▶ Data:
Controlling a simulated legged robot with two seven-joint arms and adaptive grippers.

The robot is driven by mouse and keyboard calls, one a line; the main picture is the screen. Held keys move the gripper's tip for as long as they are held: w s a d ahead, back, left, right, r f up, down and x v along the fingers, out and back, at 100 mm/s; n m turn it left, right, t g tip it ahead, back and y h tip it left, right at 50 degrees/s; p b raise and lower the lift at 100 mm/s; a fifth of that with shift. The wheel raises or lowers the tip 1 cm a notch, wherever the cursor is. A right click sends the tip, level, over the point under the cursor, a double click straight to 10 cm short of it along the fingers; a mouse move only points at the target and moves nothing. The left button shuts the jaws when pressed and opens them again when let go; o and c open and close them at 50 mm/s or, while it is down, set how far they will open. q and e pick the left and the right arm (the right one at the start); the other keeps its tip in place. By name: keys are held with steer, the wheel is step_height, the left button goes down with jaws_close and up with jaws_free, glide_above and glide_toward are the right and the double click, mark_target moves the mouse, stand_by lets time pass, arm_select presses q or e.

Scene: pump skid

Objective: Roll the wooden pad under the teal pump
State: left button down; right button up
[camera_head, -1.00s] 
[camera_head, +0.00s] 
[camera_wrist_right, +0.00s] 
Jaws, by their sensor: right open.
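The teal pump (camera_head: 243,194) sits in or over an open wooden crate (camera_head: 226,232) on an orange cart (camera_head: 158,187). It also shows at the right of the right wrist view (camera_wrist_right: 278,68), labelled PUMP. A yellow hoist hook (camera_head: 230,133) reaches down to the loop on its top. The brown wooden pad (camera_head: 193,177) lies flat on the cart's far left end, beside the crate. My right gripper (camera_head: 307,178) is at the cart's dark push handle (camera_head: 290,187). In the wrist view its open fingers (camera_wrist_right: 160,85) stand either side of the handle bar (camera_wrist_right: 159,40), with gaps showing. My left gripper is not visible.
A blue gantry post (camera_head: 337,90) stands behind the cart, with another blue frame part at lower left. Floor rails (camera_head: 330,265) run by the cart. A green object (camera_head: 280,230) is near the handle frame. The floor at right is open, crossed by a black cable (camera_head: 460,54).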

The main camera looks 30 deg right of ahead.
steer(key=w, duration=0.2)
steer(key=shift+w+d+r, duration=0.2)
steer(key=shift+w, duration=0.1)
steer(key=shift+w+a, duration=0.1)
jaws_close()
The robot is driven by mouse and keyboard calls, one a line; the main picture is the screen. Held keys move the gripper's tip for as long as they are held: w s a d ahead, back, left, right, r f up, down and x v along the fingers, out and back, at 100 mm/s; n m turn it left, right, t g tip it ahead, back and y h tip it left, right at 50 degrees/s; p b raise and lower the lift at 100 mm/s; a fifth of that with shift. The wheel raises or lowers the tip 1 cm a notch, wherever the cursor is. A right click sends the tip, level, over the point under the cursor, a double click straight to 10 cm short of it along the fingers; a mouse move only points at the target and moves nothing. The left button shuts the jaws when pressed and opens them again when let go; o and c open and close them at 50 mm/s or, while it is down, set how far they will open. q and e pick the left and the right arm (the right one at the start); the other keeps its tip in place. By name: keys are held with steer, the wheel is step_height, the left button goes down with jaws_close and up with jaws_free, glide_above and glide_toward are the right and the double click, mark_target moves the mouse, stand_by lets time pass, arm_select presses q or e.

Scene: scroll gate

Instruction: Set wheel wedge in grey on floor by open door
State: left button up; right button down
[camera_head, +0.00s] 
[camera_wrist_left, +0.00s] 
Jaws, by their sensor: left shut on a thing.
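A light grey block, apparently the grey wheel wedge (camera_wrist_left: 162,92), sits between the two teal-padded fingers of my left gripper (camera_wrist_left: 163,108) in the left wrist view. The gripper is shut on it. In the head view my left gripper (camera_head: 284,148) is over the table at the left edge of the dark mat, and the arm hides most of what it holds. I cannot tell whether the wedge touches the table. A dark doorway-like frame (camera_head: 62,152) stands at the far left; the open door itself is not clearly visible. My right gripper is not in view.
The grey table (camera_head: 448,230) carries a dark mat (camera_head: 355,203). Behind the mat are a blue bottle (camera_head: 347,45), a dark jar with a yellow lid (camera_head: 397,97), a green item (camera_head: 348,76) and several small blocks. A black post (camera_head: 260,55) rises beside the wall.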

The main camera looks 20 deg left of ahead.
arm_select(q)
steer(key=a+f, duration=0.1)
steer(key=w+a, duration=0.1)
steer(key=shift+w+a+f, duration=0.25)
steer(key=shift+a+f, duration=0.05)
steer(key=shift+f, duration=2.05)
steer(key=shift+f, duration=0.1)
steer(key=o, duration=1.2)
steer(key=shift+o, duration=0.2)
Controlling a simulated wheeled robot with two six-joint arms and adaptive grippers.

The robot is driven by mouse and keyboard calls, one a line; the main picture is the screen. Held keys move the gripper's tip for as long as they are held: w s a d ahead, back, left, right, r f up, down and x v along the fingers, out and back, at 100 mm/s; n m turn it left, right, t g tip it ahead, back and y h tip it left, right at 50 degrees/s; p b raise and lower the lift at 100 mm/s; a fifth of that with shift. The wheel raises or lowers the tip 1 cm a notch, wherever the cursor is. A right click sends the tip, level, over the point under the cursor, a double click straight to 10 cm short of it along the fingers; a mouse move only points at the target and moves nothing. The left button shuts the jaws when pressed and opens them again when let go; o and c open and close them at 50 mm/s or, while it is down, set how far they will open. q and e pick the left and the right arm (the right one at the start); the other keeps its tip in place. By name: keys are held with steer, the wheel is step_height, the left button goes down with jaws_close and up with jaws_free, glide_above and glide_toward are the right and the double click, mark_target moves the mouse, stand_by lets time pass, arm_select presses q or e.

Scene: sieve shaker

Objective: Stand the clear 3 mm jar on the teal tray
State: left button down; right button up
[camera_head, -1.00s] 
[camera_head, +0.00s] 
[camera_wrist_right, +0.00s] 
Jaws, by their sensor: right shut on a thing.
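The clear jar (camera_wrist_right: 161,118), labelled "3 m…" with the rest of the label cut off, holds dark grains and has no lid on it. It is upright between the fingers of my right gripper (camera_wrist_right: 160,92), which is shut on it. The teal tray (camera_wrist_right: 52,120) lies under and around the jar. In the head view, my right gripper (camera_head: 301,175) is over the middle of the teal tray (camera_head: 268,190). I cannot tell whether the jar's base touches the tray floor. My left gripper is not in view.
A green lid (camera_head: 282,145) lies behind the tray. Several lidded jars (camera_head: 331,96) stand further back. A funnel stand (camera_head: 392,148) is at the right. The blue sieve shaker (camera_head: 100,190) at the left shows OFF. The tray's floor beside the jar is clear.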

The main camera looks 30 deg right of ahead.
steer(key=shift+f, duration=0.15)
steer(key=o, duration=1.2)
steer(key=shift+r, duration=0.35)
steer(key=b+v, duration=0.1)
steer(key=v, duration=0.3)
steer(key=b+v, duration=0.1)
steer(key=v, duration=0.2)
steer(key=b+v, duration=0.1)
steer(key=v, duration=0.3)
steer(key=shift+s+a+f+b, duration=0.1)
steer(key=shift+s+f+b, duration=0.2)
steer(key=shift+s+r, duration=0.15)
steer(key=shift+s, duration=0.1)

▶ Aim: Identify each line in the records above containing the word "arms"; copy those lines.

▶ Correct response:
Controlling a simulated legged robot with two seven-joint arms and adaptive grippers.
Controlling a simulated wheeled robot with two six-joint arms and adaptive grippers.

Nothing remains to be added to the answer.